What's Wrong With Faith?


Last post I shared a story from Will North's book, Water, Stone and Heart. The story was a sermon about Peter walking on water. 

I told you I had a problem with the Vicar's sermon and I asked you to tell me what my problem was.  Kind of like Nebuchadnezzar asking Daniel to interpret his dream, I guess.  Not really fair.  But Jean Pedersen picked up on my question and gave me the response I was looking for.  I suspect others of you would have come up with the same thought, but Jean stated it in a nutshell.

She wrote: "It's not faith in faith. It's faith in Jesus."

In all fairness, I thought the sermon was a pretty good one, as far as it goes.  It communicates truth in an entertaining and effective way. But at the end, in the vicar's application of the truth, her message strays a bit, and that straying has the potential to lead us off a cliff into thin air (or into cold water, depending on which of her great analogies you follow.)

For sure, faith is important.  Lack of faith can keep us from being saved. But it's not our faith that saves us.  Faith is only the conduit that connects us with the source of salvation.  When it comes to our eternal well being, it's the source of our faith that saves us.  Until we get to the place of realizing we need that Source, we are lost.
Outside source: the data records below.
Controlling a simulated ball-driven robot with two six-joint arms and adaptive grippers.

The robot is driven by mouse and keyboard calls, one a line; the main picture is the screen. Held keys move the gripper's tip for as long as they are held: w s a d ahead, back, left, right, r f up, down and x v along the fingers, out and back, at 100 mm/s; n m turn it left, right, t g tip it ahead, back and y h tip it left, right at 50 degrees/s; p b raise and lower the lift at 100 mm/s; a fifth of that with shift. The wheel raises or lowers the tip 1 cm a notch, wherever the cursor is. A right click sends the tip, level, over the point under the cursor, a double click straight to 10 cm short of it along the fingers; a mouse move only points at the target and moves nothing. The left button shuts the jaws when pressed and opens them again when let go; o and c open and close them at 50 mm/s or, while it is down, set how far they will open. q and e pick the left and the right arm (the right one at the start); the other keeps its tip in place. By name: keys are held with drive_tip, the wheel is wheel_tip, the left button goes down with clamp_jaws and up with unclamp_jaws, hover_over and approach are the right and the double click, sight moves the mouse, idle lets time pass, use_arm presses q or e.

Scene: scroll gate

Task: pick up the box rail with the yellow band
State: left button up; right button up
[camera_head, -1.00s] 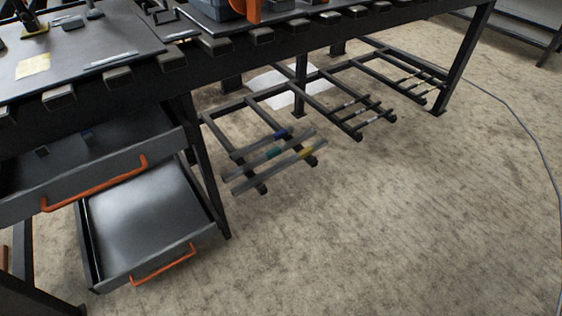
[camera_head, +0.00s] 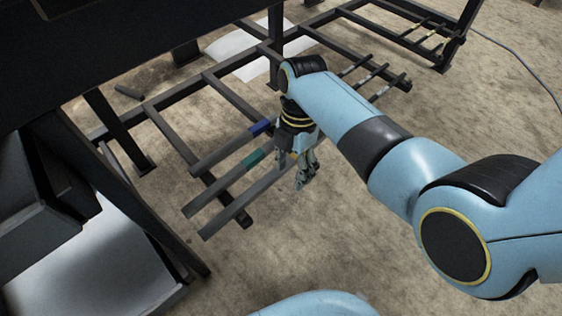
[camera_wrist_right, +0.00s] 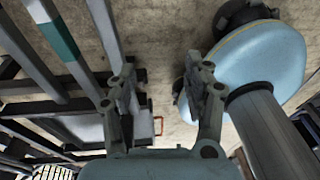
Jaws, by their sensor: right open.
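Three grey box rails lie side by side across the low dark rack in the head view. The rear one has a blue band (camera_head: 260,127), and the middle one a teal band (camera_head: 252,158). The front rail (camera_head: 238,207) shows its near end; its yellow band is hidden behind my right gripper. My right gripper (camera_head: 304,172) points down at that rail's far end, open and empty; contact cannot be told. In the right wrist view, its spread fingers (camera_wrist_right: 163,88) are right of a plain rail (camera_wrist_right: 103,28) and the teal-banded rail (camera_wrist_right: 58,40). My left gripper is not in view.
The dark workbench (camera_head: 110,40) overhangs the rack at the upper left. An open grey drawer (camera_head: 95,265) is at the lower left. More banded rails (camera_head: 372,75) lie farther along the rack.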

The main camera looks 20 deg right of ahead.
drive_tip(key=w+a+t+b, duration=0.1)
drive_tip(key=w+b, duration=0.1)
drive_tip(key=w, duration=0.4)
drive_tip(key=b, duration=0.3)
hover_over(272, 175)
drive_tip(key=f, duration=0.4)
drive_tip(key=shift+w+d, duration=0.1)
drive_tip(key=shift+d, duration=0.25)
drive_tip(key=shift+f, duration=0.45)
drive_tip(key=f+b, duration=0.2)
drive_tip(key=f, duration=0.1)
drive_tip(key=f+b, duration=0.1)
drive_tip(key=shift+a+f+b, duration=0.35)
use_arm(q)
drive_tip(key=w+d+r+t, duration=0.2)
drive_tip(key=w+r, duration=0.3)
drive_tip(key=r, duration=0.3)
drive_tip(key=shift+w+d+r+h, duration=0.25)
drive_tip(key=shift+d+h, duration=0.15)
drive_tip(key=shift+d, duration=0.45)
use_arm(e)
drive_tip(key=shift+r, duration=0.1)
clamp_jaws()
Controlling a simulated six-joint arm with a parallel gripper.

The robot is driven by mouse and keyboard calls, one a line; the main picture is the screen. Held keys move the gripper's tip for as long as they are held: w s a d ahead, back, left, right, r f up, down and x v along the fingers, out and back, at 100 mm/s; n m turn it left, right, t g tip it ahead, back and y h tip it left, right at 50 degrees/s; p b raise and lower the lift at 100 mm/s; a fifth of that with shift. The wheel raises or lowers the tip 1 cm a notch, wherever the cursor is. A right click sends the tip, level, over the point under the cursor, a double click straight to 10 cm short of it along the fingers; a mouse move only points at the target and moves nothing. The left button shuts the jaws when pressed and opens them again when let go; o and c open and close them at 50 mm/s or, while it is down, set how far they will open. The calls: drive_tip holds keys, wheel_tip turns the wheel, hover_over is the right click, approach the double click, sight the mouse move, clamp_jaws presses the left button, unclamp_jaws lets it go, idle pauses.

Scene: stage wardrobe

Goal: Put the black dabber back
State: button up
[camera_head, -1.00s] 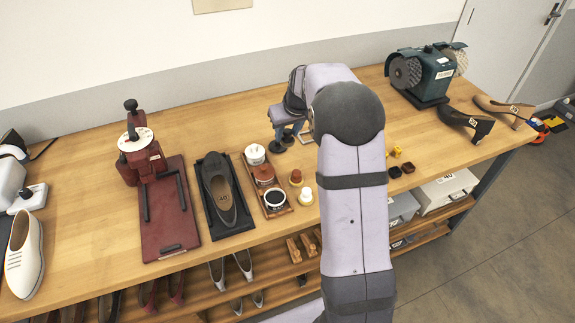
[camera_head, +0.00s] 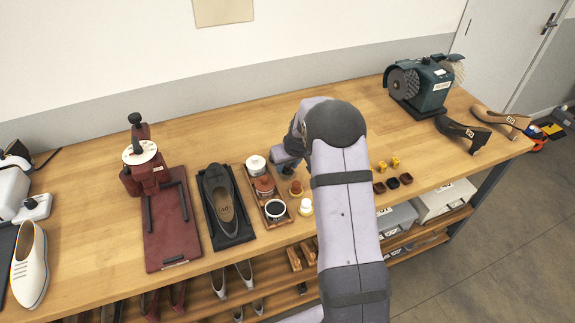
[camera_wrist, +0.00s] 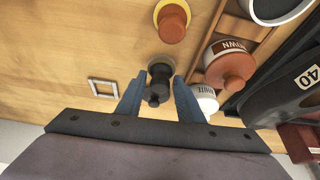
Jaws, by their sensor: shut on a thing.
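My gripper (camera_wrist: 160,80) is shut on the black dabber (camera_wrist: 158,88), which sits between the two blue fingers in the wrist view. A pale round shape shows just behind the dabber; I cannot tell whether the dabber touches it. The brown dabber (camera_head: 296,188) stands beside the wooden tray (camera_head: 286,220), with the white dabber (camera_head: 305,207) nearer the front edge. The brown dabber also shows in the wrist view (camera_wrist: 172,22), in line with the held one.
The tray holds a white-lidded pot (camera_head: 256,164), a brown-lidded pot (camera_head: 264,185) and an open black pot (camera_head: 275,209). A shoe (camera_head: 224,203) on a dark stand is left of it. A small square frame (camera_wrist: 102,88) lies on the table. Small dark cups (camera_head: 392,183) lie to the right.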

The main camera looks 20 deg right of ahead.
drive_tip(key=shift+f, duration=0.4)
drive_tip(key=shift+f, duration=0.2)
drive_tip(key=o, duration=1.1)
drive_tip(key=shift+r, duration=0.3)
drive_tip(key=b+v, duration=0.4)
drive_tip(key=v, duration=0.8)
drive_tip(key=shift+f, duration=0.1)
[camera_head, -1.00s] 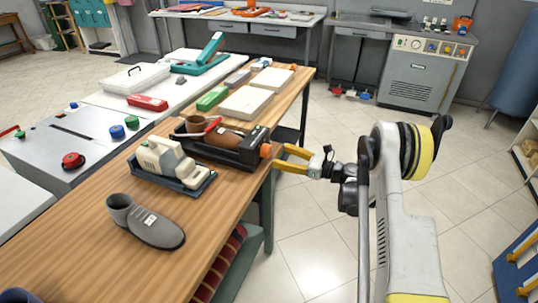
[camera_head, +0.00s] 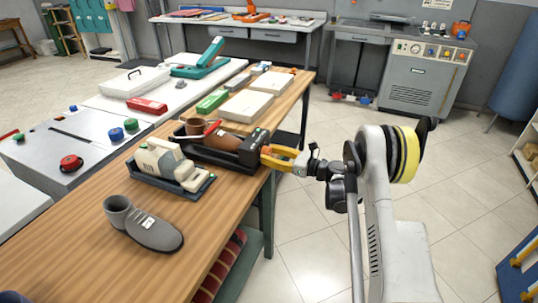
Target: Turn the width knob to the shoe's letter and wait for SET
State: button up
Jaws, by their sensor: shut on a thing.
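A black shoe-stretching machine (camera_head: 245,156) stands at the right edge of the wooden table with a brown shoe (camera_head: 222,141) in it. Its orange width knob, at the right end, is mostly hidden by my yellow fingers. My gripper (camera_head: 266,156) is shut on the knob, reaching in from the right. A small green patch shows on top of the machine near that end, but any letters or SET sign are too small to read. A grey shoe (camera_head: 155,231) with a white tag (camera_head: 148,222) lies at the table's front; the tag's letter is unreadable.
A cream device in a dark tray (camera_head: 200,191) sits close in front of the machine. White boxes (camera_head: 247,105) and a green box (camera_head: 211,102) lie behind it on the table (camera_head: 75,265). The floor right of the table is clear around my arm.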

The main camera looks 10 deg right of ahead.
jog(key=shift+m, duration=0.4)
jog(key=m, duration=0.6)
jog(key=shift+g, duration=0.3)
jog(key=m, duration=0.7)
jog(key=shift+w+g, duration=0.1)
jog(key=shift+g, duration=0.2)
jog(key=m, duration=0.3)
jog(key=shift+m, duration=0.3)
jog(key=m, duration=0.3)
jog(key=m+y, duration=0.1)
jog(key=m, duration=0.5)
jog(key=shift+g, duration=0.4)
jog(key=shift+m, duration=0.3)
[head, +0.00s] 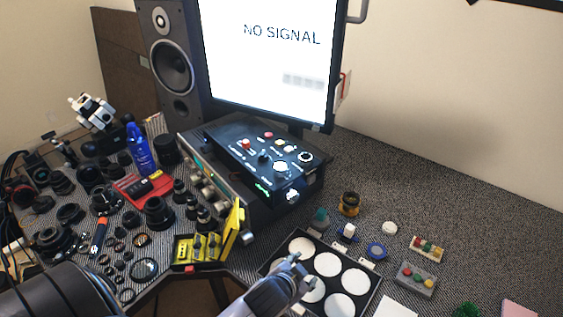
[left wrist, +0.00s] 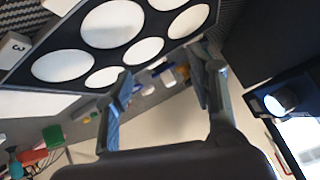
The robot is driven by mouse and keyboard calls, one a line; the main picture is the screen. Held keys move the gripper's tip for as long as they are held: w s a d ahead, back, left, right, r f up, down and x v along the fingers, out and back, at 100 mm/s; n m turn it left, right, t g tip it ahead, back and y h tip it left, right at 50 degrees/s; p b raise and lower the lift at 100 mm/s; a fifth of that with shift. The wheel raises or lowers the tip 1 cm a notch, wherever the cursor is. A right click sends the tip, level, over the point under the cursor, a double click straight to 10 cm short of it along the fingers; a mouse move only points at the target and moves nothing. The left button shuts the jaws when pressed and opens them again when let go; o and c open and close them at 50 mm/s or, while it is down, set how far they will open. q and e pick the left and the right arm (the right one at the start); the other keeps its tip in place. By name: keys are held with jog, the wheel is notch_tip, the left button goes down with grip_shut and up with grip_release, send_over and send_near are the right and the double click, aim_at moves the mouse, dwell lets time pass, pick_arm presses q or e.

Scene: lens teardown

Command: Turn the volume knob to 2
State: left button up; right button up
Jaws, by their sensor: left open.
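The black control box (head: 235,135) stands below the monitor, with small buttons, knobs and lit dials on its sloped top. A pale knob (head: 292,196) sticks out low on its near right side. A pale round knob (left wrist: 280,98) on a dark box also shows at the right of the left wrist view. The labels are too small to tell which control is the volume knob or its setting. My left gripper (head: 292,268) is over the tray of white discs, apart from the box. Its fingers (left wrist: 165,72) are spread and empty in the left wrist view. My right gripper is not seen.
The black tray (head: 267,268) with several white discs lies at the front. A yellow case (head: 232,230) stands left of it. Lenses and a blue bottle (head: 139,150) crowd the left. Button boxes (head: 417,280) lie at the right. The desk behind them is fairly clear.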

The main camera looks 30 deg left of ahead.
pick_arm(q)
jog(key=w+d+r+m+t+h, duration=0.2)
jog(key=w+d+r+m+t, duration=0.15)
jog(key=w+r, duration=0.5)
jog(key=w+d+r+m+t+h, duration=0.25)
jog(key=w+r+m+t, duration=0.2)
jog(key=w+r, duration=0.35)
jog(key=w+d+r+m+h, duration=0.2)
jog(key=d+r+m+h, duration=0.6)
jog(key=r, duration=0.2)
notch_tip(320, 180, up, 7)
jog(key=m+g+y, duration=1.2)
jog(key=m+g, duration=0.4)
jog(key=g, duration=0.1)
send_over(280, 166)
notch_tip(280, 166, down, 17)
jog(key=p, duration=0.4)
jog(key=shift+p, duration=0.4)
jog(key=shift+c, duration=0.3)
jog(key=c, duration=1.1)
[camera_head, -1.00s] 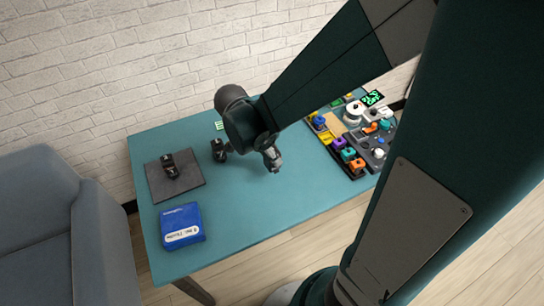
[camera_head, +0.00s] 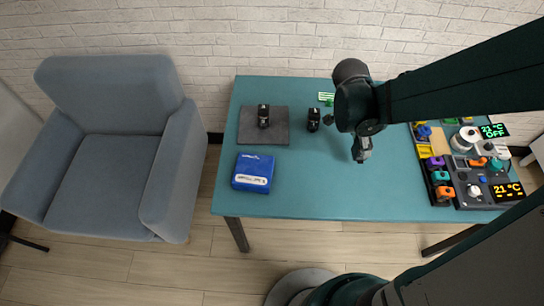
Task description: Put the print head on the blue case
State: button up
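Two small black devices stand on the teal table. One black device (camera_head: 263,115) is on a dark grey mat (camera_head: 277,137); the other black device (camera_head: 313,119) is on the bare table right of the mat. Either could be the print head; I cannot tell which at this size. The blue case (camera_head: 252,172) lies flat and closed in front of the mat, with nothing on top. My gripper (camera_head: 345,136) is right of the second black device, its fingers spread apart and nothing seen between them. Its wrist hides part of the table behind.
A block of colourful parts, a white spool (camera_head: 464,138) and a panel with lit displays (camera_head: 507,191) fill the table's right end. A small green-and-white card (camera_head: 326,98) lies at the back. The front middle of the teal table (camera_head: 320,190) is clear. A blue-grey armchair (camera_head: 120,150) stands left.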

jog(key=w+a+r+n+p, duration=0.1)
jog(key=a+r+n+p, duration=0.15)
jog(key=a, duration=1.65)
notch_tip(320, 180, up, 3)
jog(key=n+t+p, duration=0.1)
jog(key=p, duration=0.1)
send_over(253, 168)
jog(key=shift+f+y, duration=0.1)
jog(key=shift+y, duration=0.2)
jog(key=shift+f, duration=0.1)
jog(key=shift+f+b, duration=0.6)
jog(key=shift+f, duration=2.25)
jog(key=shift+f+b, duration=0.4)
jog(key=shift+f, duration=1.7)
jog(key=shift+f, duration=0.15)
There's another story about drowning that illustrates this concept.  It's the story of two men sitting on a grassy bank by a river, watching their friend struggle in the current, trying to stay afloat. One of the men is a strong swimmer, totally capable of rescuing the drowning man. The other looks at him, astonished and even angry to see his capable friend watching the drowning man flail in the water. 

They both watch as the man goes down once, twice, and finally three times.  Only then does the strong rescuer jump in, swim to the friend in the water, and haul him back to safety on shore.

As the three of them rest on the riverbank, the dry one asks, "Why on earth did you just sit there so long and watch him struggle to stay alive?  Why did you wait until the very end, when his hope was gone, before you saved him?"

The rescuer looks at his friend and explains, "As long as he felt he had any strength to save himself I was not able to rescue him.  If I'd gone out sooner, his struggling would have drowned us both.  I had to wait until his strength--his last vestige of hope in himself--was gone before he would let me do it for him."

Faith in ourselves--in our own ability to be good enough to merit heaven--can keep us afloat until we no longer have the strength to dogpaddle.  But in the end, we will drown if our faith is in anything except the Master of the waves who alone can walk on water--the One Who waits to take our hand when we have finally given up all hope in ourselves.

That's the message of the Gospel. Later on, in the book of Acts, that crazy, impetuous "rock," Peter, explains this important truth:

With that, Peter, full of the Holy Spirit, let loose: "Rulers and leaders of the people, if we have been brought to trial today for helping a sick man, put under investigation regardint this healing, I'll be completely frank with you--we have nothing to hide. By the name of Jesus Christ of Nazareth, the One you killed on a cross, the One God raised from the dead, by means of his name this man stands before you healthy and whole. Jesus is 'the stone you masons threw out, which is now the cornerstone.' Salvation comes no other way; no other name has been or will be given to us by which we can be saved, only this one."